Thousands Protest Disney History Theme Park Plans
Thousands of people opposing a theme park to be built near the historic battlegrounds of Virginia marched on Washington on Saturday to raise national awareness of their fight.
Close to 3,000 opponents, including activist Ralph Nader, came from as far away as Florida, California and New York and as close as various counties in Virginia to have their say about Disney’s America.
Disney’s America is the Walt Disney Co.'s plan for a 400-acre theme park re-creating American history it hopes to establish near the National Battlefield Park in Manassas, Va.
Chanting “Hey, Hey, Ho, Ho, Disney’s got to go,” those opposing the plan marched from the Washington Monument to the Capitol, stopping briefly in front of the White House.
Nader, a consumer advocate and founder of the nonprofit watchdog organization Public Citizen, encouraged the opponents to keep up their fight.
Nader stressed Disney’s “philosophy of becoming its own private government,” and cited the Reedy Creek district Disney created in Orlando, Fla., around Walt Disney World, which has its own tax-assessing powers and private police force.
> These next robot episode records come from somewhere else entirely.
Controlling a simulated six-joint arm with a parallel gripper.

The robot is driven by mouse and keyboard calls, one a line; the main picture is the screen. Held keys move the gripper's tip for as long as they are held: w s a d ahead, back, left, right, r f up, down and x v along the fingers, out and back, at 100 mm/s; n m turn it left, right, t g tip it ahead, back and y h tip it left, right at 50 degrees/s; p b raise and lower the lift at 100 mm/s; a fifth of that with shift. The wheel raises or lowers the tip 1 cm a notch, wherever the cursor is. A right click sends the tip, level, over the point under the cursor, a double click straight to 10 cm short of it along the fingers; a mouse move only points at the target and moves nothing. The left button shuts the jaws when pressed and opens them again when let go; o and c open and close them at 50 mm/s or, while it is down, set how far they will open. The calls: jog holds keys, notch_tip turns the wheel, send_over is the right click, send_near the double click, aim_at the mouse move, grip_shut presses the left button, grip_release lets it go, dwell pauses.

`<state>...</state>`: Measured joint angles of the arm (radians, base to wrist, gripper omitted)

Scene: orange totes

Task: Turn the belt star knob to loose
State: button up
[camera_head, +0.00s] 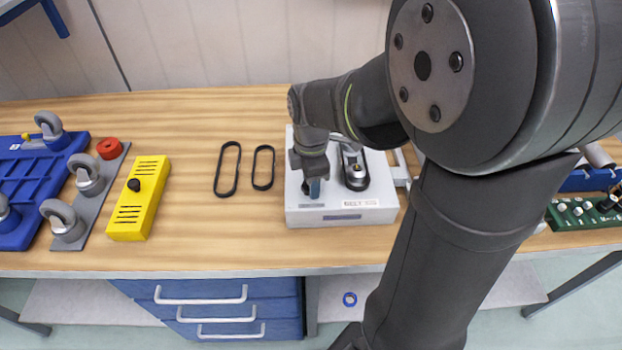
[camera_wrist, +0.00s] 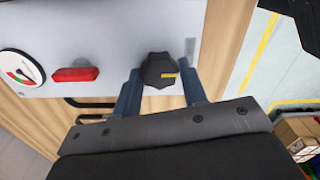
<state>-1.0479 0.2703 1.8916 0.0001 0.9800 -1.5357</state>
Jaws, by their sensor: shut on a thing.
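The star knob (camera_wrist: 158,66) is black and lobed, with a yellow mark on its right side in the wrist view. It sits on a light grey panel (camera_wrist: 110,30). My gripper (camera_wrist: 161,74) has one blue finger on each side of the knob and is shut on it. In the head view my gripper (camera_head: 314,187) reaches down at the left front of the light grey belt unit (camera_head: 300,216). There the knob is mostly hidden by the fingers. A black belt (camera_head: 353,178) loops on top of the unit, beside my gripper.
Two loose black belts (camera_head: 219,183) (camera_head: 255,172) lie left of the unit. A red handle (camera_wrist: 75,74) and a round gauge (camera_wrist: 20,70) show in the wrist view.

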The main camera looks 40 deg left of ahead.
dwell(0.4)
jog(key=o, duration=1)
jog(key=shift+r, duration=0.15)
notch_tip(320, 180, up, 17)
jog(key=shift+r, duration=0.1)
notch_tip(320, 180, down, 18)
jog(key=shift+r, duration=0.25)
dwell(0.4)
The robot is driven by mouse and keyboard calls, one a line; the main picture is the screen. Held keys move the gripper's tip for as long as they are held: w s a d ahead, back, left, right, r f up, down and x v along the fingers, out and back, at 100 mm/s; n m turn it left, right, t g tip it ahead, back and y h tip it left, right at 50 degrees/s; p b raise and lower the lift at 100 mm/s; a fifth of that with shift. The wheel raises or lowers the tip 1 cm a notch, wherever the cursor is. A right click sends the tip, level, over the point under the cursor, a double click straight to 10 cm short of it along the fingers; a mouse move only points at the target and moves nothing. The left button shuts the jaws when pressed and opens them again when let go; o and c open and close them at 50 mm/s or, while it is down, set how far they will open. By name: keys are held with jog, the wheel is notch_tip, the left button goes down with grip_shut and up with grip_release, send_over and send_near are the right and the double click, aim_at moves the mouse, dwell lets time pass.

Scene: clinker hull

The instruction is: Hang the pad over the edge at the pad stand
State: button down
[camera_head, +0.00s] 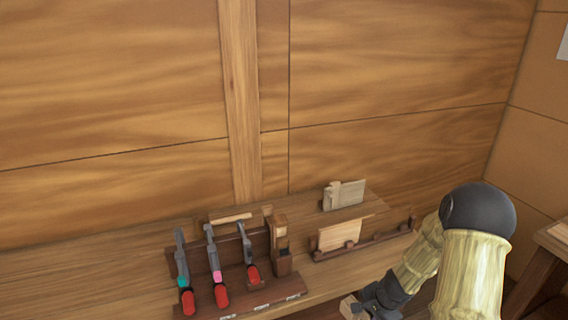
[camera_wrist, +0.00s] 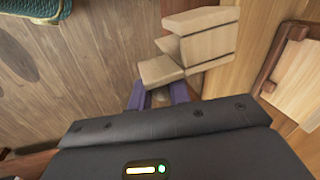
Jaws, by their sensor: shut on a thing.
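My gripper (camera_wrist: 158,97) is shut on a pale wooden pad (camera_wrist: 208,42), a stepped block with a plate-like part, which sticks out beyond the purple fingers in the wrist view. In the head view my gripper (camera_head: 366,303) is low at the bottom edge, in front of the bench, with a bit of the pad (camera_head: 350,307) showing. A similar pale wooden piece (camera_head: 345,195) stands upright at the back of the bench. In front of it is a dark low rail (camera_head: 378,242) with posts and a light board (camera_head: 340,234). I cannot tell which of these is the pad stand.
A dark wooden rack (camera_head: 262,298) holds several clamps with red handles (camera_head: 221,296) on the bench, left of the rail. A panelled wooden wall (camera_head: 380,60) rises behind the bench. Bare bench top (camera_head: 110,285) lies to the left. Another table (camera_head: 556,232) is at the right edge.

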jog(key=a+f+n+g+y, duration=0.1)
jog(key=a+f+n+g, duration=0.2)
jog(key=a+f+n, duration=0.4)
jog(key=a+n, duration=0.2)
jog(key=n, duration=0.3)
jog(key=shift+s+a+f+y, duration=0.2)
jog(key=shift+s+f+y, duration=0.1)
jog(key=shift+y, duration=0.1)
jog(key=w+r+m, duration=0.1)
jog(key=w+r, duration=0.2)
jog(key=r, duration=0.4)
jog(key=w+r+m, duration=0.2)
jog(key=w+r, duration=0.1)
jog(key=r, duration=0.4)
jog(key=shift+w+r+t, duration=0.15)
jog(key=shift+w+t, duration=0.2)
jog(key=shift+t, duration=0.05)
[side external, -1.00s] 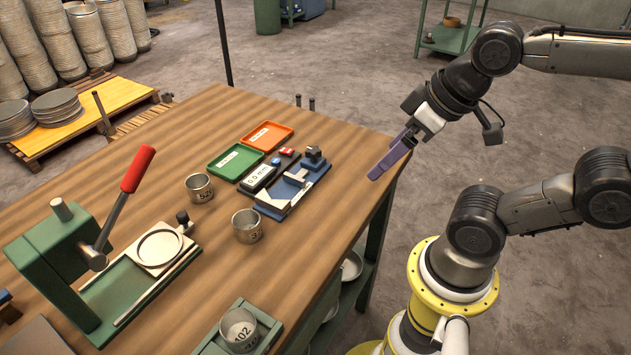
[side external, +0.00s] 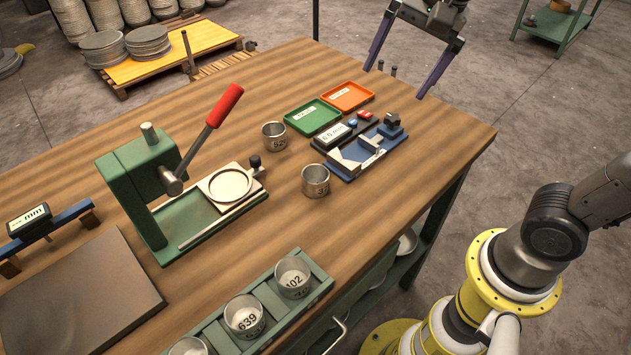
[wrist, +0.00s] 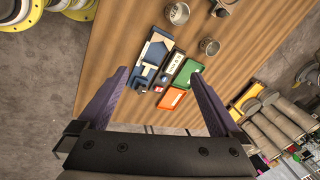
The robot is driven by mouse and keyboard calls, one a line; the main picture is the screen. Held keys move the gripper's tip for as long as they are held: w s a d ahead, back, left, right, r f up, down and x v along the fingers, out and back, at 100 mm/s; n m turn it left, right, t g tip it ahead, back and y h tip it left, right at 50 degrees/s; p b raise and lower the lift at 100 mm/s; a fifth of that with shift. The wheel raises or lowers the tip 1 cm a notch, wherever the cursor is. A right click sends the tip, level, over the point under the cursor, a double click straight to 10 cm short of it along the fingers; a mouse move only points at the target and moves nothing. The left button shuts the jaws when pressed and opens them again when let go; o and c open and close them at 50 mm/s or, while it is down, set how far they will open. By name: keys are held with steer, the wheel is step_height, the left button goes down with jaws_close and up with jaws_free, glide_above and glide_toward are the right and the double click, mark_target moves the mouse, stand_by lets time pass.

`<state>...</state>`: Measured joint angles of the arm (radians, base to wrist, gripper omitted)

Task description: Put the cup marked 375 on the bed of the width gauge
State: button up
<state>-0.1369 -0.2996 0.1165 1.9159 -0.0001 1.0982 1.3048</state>
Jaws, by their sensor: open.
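A metal cup with a partly visible mark starting with 3 (side external: 315,180) stands upright on the wooden table, just left of the width gauge. It also shows in the wrist view (wrist: 177,12). The width gauge (side external: 372,149) has a blue base, a pale bed, a dark clamp block and a display reading 0.0 mm. It also shows in the wrist view (wrist: 153,50); I see nothing resting on its bed. A second cup marked 52-something (side external: 274,136) stands nearer the green tray. My gripper (side external: 394,82) is open and empty, raised near the table's far right edge, apart from both cups.
A green tray (side external: 313,116) and an orange tray (side external: 347,96) lie behind the gauge. A green press with a red lever (side external: 140,185) stands left. A green rack (side external: 318,285) with several cups is at the front. Bare wood surrounds the two loose cups.

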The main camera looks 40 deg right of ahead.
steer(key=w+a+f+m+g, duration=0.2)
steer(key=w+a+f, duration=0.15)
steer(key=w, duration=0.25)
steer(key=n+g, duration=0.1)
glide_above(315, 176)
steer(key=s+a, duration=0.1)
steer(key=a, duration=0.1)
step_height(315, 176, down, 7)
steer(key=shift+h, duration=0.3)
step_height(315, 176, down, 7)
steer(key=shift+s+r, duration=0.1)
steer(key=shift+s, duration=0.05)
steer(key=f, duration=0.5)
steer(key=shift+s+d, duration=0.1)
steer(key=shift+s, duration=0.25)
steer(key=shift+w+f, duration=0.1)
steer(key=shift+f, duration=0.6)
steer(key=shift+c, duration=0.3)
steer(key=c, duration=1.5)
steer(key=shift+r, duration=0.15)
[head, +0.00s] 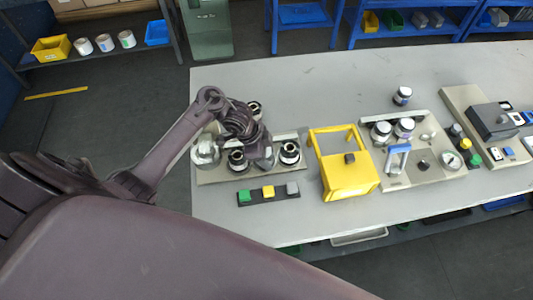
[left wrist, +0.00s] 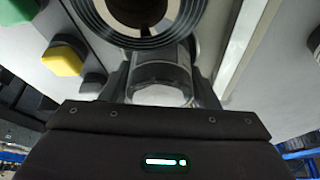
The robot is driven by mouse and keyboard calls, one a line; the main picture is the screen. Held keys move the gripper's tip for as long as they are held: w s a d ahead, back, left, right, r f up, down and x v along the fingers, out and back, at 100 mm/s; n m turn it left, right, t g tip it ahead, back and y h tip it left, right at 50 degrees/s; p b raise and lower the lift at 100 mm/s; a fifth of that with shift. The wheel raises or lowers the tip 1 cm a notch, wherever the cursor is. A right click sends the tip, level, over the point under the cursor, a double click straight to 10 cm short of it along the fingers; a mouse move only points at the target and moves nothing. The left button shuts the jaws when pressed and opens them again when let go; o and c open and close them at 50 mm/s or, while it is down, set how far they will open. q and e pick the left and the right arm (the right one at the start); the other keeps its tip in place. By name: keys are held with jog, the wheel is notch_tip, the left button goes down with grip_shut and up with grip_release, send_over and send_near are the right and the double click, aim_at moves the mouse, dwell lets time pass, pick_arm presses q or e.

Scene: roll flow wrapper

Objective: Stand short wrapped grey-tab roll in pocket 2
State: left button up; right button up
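My left gripper (head: 262,158) points down over the left tray (head: 215,177), between two black-cored rolls. In the left wrist view its fingers (left wrist: 160,82) stand against both sides of a short, clear-wrapped cylinder (left wrist: 160,68) with a pale end. The fingers seem shut on it; its tab colour cannot be made out. A black-ringed roll (left wrist: 145,30) is close beyond it, perhaps the black-cored one (head: 237,160) left of the gripper. A white roll with a black core (head: 290,152) stands to the right, and a silvery round piece (head: 205,152) at the left. Pocket numbers are unreadable. My right gripper is out of view.
A yellow frame (head: 350,180) stands right, then a fixture plate (head: 440,176) with jars. The table's back left is clear.

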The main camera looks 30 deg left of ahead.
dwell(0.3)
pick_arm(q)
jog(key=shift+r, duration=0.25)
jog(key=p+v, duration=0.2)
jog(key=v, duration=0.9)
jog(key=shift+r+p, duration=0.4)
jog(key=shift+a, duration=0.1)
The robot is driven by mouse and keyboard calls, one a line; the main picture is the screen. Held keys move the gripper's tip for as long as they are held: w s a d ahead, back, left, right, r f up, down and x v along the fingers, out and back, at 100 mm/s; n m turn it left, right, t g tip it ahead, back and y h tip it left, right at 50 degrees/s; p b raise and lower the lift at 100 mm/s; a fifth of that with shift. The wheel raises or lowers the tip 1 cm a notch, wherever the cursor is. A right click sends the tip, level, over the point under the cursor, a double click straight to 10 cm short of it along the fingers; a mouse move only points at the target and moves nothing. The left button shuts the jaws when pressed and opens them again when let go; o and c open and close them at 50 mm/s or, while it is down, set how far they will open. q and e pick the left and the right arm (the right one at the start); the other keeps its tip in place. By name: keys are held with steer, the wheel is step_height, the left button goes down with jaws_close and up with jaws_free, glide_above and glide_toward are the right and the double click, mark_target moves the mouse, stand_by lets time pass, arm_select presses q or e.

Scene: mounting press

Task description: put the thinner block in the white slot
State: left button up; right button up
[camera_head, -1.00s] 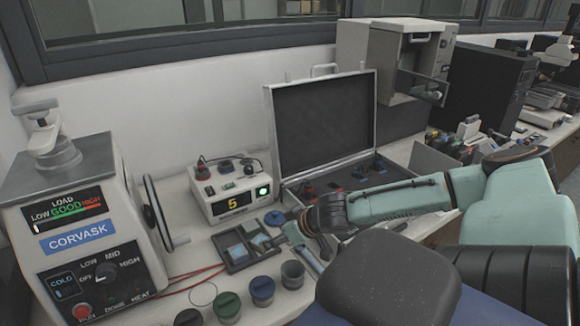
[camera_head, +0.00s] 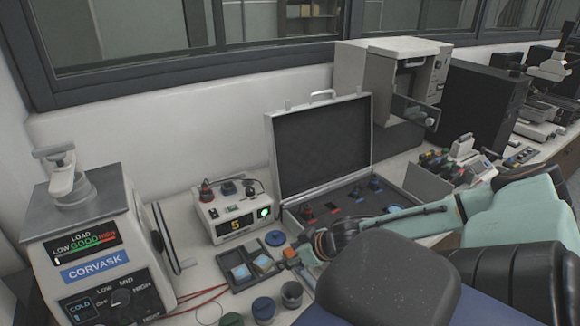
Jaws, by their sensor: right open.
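A black two-compartment tray (camera_head: 237,288) lies on the bench. A pale blue-topped block (camera_head: 240,272) sits in its left compartment. A second blue-topped block (camera_head: 263,262) with a tan edge sits in the right one. I cannot tell for sure which block is thinner. My right gripper (camera_head: 287,261) comes in from the right and is open just right of the tray, close to the right block. Its fingers are small and partly hidden by its own wrist. I cannot make out a white slot. My left gripper is not in view.
An open case (camera_head: 318,176) with coloured pieces stands behind my right arm. A control box (camera_head: 232,212) reading 5 is behind the tray. The Corvask press (camera_head: 90,240) stands at left, with red cables beside it. Round pots (camera_head: 292,294) stand in front of the tray.

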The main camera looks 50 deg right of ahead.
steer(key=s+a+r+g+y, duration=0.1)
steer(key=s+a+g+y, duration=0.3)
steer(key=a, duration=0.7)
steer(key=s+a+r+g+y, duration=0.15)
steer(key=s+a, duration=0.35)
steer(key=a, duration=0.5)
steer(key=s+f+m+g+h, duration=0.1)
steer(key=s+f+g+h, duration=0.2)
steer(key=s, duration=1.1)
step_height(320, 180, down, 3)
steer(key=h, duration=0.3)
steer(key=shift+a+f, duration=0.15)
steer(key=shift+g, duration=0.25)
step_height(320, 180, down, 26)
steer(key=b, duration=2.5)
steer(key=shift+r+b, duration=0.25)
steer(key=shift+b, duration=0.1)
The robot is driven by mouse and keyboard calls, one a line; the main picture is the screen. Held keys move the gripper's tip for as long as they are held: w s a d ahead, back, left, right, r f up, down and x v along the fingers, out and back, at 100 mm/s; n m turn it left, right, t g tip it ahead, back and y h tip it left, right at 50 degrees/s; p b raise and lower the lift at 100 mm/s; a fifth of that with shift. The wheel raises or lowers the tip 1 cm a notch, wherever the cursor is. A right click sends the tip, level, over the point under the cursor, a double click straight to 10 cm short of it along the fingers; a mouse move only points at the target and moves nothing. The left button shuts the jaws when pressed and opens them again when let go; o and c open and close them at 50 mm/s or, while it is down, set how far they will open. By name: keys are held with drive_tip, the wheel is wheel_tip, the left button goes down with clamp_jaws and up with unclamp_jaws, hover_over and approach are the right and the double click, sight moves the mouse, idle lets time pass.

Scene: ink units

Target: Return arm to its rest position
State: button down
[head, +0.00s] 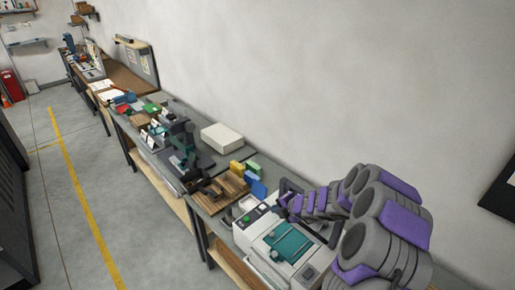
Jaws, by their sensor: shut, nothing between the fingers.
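My arm, grey with purple panels, fills the lower right of the head view and reaches left over the bench. My gripper (284,200) is at the end of its small purple wrist segments, small and dark in the picture. It is shut and holds nothing I can see. It is by the back left of a white machine with a teal panel (288,243). I cannot tell whether it touches the machine.
A long workbench (211,203) runs along the wall. It carries a dark machine (178,145), a wooden board (225,187), a white box (221,138) and yellow, green and blue blocks (254,186). The floor left of the bench, with a yellow line (80,190), is clear.

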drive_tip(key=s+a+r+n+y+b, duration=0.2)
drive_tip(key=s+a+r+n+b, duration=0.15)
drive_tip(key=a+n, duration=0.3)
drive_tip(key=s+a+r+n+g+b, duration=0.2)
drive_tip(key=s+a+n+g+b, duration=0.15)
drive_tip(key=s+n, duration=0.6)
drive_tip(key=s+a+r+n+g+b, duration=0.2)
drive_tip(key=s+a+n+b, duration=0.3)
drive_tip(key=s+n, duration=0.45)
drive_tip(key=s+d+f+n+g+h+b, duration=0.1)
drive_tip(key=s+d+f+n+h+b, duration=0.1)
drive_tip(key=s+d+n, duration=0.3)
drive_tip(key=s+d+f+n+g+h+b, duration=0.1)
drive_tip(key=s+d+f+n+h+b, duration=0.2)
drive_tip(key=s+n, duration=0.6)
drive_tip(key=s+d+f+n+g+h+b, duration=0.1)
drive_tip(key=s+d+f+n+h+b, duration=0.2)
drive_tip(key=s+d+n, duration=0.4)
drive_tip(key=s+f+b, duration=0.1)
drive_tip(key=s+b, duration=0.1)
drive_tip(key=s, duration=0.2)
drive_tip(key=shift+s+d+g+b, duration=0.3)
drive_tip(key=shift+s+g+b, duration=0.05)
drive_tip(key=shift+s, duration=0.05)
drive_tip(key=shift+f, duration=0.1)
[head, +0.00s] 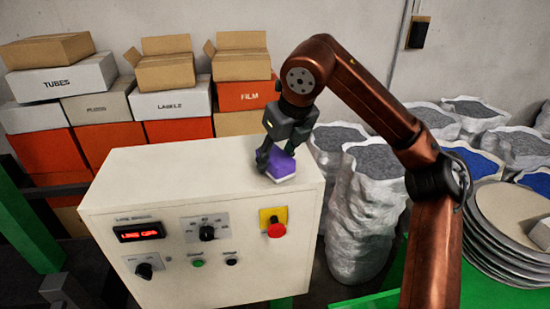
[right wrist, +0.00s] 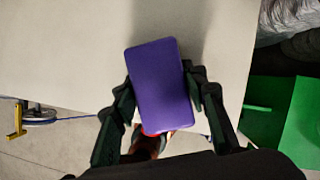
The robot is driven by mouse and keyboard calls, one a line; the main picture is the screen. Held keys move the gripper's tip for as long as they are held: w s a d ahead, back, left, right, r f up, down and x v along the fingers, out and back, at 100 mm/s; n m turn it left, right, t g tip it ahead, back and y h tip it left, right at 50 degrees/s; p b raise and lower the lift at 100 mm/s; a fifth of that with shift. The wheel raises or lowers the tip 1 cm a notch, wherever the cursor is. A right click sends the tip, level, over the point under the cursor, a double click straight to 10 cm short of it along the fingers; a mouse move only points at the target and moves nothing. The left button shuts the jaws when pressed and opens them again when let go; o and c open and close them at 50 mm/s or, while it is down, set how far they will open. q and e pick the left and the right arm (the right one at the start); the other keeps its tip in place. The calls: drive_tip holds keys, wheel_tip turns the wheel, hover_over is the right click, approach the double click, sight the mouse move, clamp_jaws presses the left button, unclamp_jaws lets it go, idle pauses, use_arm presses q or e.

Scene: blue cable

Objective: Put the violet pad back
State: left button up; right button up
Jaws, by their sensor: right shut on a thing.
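The violet pad (head: 281,163) is at the right end of the top of the cream control cabinet (head: 150,178). It has a pale underside. My right gripper (head: 273,158) is shut on it from above. In the right wrist view the violet pad (right wrist: 162,85) is a rounded rectangle between the two fingers, slightly tilted, over the pale cabinet top (right wrist: 70,45). I cannot tell whether the pad touches the top or is just above it. My left gripper is not in view.
The cabinet front has a red emergency button (head: 276,229), knobs and a lit display (head: 140,232). Stacked boxes (head: 90,80) stand behind. White sacks (head: 362,200) and a stack of round discs (head: 505,235) are at the right. The rest of the cabinet top is clear.

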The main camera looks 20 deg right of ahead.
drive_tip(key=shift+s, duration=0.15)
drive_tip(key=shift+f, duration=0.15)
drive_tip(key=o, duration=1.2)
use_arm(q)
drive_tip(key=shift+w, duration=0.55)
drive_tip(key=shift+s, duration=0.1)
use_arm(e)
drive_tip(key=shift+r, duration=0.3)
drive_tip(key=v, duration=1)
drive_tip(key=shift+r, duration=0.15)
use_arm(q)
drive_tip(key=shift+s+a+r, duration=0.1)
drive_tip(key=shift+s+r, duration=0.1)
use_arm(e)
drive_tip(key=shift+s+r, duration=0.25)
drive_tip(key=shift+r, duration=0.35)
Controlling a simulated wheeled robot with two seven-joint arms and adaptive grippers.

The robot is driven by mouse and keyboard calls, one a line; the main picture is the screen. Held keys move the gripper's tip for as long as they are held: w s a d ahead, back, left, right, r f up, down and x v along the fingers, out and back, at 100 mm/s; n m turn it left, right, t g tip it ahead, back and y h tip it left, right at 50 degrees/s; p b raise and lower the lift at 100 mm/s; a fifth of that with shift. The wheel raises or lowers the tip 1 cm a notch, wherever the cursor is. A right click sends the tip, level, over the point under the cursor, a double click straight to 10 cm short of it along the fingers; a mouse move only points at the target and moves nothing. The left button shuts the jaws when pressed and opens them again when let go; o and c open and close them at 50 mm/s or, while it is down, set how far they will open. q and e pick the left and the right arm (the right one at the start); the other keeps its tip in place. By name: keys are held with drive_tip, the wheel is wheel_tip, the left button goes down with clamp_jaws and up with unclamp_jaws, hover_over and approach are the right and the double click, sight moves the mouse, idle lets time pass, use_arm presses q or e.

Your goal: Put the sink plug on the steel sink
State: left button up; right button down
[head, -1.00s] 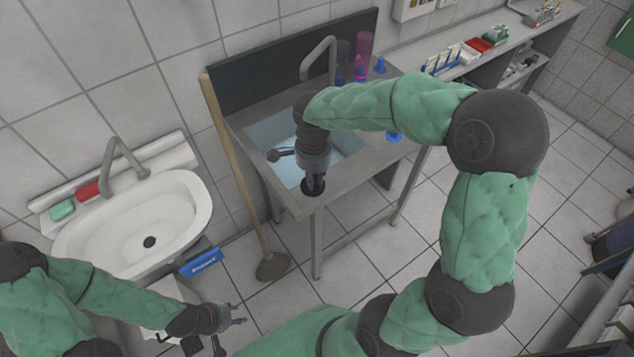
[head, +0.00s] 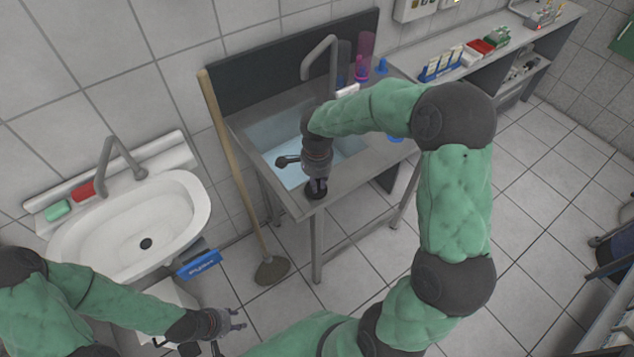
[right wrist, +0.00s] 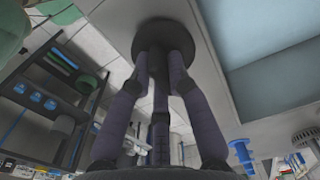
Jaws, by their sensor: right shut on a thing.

“If it’s not stopped, Disney will be a model for other corporations,” Nader warned.
Putting their own spin on the disdain, representatives from many other organizations were out in force as well.
Courtney Gallop-Johnson, founder of the Black History Action Coalition, said Disney has been secretive in its plan to portray slaves in its theme park. Her group is skeptical, she said, about Disney’s plans to “make you feel what it was like to be a slave.”
“No one will ever know the feelings--the absolute agony and despair of these people.”
Local opponent Annie Snyder, chairwoman of the Save the Battlefield Coalition, said: “We hope to make (Disney Chairman Michael D.) Eisner change his mind.”
She fears Disney’s America will create urban sprawl and cause gridlock on roads through the battlefield.